Dryas octopetala            Foto: Michael Kukulenz

Es ist davon auszugehen, dass zur Zeit der Ahrensburger Rentierjäger Zwergsträucher eine landschaftsdominierende Rolle gespielt haben. Durch Makroreste gesichert sind Zwergbirke (Betula nana), Moorbirke (Betula pubescens), Schwarze Krähenbeere (Empetrum nigrum), Wacholder (Juniperus communis), Polarweide (Salix polaris), Kleiner Sauerampfer (Rumex acetosella) und natürlich der Namensgeber Weiße Silberwurz (Dryas octopetala).

 

Immer nur Winter?

 

Wie kalt war es während der Kaltphase / Eiszeit?
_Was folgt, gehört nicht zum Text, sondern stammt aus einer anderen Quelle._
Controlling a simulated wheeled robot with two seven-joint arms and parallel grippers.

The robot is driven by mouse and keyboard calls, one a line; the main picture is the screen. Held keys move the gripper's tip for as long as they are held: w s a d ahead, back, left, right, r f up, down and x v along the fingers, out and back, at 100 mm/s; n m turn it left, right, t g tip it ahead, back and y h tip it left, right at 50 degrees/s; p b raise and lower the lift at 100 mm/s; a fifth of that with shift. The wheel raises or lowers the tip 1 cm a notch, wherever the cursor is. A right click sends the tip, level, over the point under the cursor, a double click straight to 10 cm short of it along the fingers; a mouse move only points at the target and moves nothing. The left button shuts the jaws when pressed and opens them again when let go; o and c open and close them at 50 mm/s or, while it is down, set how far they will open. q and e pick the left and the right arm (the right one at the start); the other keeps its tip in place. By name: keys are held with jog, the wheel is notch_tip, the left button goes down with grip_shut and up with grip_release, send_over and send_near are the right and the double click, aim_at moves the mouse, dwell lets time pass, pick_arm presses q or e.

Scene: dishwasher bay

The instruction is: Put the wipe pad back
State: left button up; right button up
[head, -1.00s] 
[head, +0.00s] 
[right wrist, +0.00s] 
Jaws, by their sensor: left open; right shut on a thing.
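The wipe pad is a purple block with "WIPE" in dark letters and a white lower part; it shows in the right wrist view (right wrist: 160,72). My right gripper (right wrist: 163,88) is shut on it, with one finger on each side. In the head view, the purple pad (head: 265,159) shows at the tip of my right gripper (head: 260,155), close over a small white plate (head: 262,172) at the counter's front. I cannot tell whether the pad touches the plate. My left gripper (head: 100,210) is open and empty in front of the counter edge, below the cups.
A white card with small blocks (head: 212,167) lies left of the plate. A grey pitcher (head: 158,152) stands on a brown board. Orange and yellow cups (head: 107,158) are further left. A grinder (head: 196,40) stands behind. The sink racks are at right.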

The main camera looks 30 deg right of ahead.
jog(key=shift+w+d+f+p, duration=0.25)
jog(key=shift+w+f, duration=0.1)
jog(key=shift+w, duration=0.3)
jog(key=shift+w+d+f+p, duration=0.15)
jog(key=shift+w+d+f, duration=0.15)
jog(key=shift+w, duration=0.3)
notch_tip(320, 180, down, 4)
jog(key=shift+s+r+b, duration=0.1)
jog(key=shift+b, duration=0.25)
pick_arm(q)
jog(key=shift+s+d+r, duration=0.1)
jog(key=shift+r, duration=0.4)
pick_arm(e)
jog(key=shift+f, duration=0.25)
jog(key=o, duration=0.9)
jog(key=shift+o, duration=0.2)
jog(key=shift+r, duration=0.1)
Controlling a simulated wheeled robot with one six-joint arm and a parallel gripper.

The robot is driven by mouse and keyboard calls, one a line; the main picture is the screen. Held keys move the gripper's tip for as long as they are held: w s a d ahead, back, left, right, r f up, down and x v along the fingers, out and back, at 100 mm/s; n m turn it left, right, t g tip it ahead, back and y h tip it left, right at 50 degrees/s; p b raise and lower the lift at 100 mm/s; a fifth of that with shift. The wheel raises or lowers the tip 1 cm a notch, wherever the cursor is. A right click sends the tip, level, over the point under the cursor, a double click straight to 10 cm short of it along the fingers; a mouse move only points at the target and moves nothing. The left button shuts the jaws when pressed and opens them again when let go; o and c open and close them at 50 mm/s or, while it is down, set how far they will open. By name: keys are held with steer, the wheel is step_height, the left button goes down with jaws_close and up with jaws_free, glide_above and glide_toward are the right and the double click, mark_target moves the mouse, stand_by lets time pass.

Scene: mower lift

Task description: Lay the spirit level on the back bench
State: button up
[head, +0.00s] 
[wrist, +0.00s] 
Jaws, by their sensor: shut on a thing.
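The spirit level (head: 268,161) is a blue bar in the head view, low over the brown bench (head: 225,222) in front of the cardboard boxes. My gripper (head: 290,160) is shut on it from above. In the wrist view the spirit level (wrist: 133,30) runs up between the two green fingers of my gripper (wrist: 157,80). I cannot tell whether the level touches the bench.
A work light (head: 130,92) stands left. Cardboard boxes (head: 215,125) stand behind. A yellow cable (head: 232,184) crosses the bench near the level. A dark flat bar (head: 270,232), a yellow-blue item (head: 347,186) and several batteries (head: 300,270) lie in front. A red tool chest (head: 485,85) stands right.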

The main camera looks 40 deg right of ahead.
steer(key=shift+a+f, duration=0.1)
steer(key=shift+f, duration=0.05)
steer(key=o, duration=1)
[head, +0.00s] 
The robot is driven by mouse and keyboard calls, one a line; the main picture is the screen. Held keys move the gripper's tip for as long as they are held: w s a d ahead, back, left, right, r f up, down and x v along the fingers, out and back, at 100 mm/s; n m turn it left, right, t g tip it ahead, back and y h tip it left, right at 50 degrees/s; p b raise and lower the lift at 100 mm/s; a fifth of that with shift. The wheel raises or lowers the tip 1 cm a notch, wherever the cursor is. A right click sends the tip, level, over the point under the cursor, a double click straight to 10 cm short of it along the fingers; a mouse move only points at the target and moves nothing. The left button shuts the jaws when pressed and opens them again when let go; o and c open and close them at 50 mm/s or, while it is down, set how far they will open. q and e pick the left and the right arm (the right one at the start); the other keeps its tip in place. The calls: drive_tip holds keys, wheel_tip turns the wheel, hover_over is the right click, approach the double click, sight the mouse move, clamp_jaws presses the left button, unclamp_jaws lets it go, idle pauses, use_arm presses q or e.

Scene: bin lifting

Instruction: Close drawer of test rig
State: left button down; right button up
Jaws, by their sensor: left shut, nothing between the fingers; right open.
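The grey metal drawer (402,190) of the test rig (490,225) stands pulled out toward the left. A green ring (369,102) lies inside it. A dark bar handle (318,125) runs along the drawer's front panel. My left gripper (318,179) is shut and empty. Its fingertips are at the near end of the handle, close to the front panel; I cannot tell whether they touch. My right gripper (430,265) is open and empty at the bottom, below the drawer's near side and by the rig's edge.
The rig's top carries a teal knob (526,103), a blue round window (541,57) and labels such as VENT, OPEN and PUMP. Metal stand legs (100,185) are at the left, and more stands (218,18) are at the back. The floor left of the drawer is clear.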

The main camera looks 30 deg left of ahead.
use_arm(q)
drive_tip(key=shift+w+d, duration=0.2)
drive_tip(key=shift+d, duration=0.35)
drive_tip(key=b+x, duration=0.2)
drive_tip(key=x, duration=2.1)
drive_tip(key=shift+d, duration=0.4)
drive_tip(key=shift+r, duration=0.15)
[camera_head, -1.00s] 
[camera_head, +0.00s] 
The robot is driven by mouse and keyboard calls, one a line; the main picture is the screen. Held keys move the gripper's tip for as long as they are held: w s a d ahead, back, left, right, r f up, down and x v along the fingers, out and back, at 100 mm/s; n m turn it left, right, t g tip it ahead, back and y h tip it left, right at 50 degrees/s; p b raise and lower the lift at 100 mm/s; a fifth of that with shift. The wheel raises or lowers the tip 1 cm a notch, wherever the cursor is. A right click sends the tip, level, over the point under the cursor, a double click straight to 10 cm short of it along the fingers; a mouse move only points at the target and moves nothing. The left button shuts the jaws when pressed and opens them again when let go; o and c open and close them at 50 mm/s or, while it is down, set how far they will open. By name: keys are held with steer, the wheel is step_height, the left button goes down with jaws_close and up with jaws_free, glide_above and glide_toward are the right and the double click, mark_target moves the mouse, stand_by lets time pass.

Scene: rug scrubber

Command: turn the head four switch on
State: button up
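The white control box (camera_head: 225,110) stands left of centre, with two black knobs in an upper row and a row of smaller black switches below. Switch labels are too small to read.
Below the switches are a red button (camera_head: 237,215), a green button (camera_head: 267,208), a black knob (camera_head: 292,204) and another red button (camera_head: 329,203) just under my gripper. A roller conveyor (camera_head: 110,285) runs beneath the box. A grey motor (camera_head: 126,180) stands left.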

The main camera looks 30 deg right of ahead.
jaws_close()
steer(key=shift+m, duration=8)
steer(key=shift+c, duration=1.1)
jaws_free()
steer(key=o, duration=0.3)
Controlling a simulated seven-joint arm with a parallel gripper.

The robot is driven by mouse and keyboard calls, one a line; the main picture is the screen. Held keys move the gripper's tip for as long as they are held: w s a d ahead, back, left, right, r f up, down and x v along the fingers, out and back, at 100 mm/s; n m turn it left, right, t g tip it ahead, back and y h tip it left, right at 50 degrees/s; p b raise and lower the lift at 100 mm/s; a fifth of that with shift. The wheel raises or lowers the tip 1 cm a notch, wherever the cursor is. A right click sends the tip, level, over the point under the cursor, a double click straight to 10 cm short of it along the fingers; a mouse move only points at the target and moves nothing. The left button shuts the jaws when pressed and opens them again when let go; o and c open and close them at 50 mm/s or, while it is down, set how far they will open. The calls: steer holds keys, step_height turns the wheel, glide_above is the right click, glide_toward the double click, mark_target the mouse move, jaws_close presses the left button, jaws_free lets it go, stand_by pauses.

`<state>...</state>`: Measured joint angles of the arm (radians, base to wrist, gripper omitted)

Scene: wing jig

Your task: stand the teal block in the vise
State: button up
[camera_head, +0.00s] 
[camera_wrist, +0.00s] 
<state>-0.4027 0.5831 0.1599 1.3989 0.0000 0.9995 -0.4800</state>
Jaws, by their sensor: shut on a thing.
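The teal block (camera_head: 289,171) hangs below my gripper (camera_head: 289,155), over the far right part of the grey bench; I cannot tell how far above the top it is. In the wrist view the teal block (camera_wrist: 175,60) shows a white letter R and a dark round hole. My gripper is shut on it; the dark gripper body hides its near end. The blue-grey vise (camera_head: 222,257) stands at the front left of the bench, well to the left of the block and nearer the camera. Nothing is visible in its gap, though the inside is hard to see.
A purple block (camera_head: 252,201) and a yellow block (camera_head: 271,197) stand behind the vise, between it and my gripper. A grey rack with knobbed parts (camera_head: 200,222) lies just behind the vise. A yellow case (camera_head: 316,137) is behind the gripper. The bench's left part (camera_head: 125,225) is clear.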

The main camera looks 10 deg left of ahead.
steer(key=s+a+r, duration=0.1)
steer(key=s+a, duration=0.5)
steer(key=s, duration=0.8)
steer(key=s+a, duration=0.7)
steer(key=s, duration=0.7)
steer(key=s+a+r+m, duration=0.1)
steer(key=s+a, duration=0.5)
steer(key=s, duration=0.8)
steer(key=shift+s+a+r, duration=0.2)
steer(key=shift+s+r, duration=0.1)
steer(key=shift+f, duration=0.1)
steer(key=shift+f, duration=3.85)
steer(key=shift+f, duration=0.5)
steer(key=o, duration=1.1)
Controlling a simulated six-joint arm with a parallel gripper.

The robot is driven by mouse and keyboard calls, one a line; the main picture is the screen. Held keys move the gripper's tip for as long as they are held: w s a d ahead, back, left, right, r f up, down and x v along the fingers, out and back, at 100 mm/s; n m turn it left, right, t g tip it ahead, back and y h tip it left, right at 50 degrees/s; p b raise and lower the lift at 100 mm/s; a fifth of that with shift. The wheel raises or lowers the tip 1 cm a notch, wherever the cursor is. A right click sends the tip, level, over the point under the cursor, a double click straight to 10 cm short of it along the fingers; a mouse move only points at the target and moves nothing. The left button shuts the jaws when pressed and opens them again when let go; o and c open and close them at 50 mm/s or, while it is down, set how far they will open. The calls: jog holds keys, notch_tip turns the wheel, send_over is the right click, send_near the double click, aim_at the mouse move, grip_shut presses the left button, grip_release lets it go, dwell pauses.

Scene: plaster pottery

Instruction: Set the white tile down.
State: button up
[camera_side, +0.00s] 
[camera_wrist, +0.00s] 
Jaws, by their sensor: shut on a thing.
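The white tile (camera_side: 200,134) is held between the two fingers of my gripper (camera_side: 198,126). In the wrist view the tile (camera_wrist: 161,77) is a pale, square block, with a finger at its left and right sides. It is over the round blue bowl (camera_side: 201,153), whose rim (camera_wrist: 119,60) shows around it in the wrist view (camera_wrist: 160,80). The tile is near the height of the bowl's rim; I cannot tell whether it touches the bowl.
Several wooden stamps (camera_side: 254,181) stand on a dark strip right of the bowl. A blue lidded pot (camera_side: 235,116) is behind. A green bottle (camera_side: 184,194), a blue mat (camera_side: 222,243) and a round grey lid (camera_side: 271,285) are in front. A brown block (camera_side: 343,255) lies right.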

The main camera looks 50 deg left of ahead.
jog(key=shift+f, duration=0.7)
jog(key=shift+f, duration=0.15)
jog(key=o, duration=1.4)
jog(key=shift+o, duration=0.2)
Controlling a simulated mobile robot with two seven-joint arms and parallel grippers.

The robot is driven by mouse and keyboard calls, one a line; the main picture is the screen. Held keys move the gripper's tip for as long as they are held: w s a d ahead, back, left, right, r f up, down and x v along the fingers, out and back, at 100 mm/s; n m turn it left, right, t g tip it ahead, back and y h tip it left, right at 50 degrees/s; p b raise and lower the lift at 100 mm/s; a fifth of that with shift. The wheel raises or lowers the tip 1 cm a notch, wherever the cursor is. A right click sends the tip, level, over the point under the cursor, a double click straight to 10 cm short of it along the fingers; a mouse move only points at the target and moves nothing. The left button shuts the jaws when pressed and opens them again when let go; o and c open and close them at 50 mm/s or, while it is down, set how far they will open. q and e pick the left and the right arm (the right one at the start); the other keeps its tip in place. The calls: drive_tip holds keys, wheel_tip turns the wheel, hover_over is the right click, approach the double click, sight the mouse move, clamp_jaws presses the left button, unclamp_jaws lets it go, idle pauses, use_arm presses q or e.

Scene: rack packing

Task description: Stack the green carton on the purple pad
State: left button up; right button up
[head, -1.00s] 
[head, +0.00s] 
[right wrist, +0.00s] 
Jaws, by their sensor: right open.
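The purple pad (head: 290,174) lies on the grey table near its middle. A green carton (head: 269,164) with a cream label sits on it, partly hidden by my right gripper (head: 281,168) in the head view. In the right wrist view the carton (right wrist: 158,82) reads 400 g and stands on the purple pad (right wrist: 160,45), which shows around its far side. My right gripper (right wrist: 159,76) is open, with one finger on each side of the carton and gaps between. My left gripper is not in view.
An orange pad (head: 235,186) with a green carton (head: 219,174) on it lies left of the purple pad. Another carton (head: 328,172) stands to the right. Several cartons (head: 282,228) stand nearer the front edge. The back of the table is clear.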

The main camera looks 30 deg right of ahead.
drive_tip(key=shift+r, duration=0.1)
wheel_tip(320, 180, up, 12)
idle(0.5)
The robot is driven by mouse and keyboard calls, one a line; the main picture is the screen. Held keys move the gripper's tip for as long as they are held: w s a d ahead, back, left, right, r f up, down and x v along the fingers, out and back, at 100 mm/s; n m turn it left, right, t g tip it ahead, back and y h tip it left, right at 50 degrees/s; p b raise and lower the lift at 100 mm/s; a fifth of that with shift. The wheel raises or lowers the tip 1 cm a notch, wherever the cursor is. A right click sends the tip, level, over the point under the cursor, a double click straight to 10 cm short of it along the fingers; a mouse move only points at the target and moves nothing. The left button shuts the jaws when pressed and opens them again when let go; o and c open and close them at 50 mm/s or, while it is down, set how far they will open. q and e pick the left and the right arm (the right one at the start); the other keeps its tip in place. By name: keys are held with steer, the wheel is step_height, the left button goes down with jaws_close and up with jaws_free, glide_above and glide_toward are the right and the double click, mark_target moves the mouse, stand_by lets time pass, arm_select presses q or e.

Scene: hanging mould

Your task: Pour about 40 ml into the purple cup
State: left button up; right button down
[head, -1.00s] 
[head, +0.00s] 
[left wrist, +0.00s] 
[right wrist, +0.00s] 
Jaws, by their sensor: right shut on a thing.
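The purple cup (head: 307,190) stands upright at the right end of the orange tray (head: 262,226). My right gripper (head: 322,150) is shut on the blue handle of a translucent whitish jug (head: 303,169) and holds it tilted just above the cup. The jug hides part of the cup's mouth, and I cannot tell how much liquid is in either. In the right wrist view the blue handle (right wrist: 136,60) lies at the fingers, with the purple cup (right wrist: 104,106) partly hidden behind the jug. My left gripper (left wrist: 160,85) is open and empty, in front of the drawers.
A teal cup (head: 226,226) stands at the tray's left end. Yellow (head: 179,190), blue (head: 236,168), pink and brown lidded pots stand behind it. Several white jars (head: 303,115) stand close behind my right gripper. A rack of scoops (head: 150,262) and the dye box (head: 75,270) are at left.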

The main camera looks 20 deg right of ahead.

Bei »Eiszeit« denken die meisten Menschen an Dauerfrost, Eis und Schnee, so wie wir es von der heutigen Arktis und Antarktis kennen. Völlig falsch ist diese Vorstellung natürlich nicht, denn auf dem Höhepunkt der letzten Eiszeit, waren immerhin ca. 32% der Erdoberfläche mit Eis bedeckt, heute sind es nur noch ca. zehn Prozent.

Insgesamt lag die damalige Durchschnittstemperatur aber nur etwa 5 bis 6 Grad niedriger als heute! Die Menschen der Eiszeit konnten im Sommer durchaus auch mal ins Schwitzen kommen und sich bei sommerlichen 20 Grad in die Sonne legen.